WHAT THE EXERCISE ASKS. Starting at the line that contains "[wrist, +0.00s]" and stopping at the line that contains "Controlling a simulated", transcribe every line of the material below exactly; pictures stay out.

DATA SECTION.

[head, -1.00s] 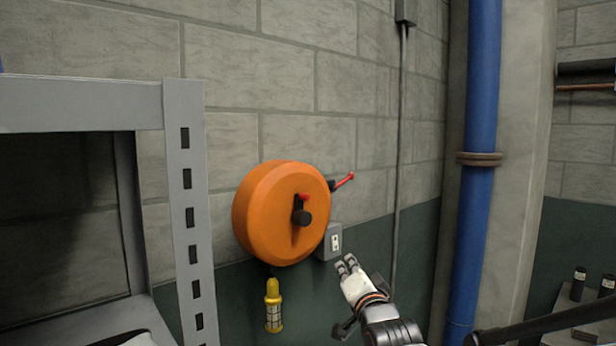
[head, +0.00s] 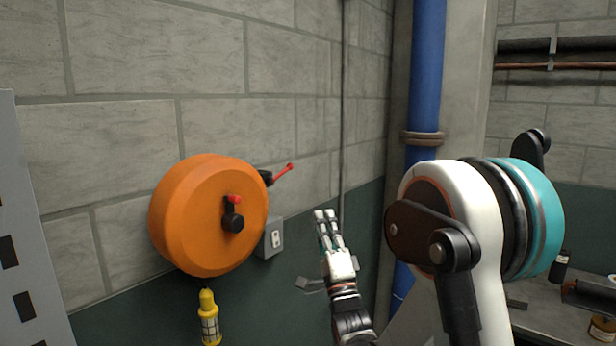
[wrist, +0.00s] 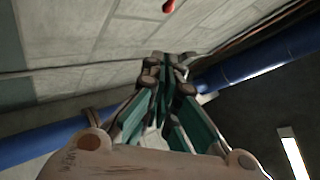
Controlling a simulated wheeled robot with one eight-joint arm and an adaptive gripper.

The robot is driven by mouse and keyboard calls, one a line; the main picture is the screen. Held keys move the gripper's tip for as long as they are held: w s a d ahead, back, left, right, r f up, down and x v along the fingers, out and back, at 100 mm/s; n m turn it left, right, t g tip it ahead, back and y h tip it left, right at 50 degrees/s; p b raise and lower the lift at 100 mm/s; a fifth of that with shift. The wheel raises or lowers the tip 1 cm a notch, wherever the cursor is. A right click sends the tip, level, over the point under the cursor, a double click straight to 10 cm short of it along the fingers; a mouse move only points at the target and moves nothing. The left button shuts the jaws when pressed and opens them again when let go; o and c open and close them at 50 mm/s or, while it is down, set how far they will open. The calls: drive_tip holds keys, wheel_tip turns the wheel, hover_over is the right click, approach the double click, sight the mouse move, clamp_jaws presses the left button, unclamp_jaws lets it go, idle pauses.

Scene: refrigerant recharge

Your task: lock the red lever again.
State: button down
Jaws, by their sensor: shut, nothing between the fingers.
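The red lever (head: 283,173) sticks out from a black mount at the upper right side of the round orange reel (head: 190,225) on the wall. It slants up and to the right. A red tip, probably this lever's, shows at the top edge of the wrist view (wrist: 168,6). My gripper (head: 326,213) is below and to the right of the lever in the head view, apart from it. Its fingers point up and are shut and empty. The shut fingers also fill the middle of the wrist view (wrist: 173,62).
A grey outlet box (head: 273,238) sits beside the reel, and a yellow caged lamp (head: 209,318) hangs below. A blue pipe (head: 425,70) runs vertically at right. A grey shelf post (head: 25,230) stands at left.

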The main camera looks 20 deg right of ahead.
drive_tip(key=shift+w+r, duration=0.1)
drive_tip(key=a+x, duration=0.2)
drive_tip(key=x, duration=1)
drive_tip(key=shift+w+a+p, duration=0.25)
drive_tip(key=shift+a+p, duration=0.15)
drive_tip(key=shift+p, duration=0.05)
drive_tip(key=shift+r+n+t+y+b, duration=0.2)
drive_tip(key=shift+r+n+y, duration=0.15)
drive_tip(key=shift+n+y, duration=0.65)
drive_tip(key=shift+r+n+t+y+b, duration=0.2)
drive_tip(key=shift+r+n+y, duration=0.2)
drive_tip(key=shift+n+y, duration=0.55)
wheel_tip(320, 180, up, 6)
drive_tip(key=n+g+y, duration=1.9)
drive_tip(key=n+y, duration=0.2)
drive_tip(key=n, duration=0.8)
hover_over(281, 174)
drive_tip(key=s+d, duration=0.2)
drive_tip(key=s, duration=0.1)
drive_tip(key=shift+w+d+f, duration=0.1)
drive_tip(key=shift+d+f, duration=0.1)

SOLVED PROBLEM.
[wrist, +0.00s] 
Controlling a simulated wheeled robot with one eight-joint arm and an adaptive gripper.

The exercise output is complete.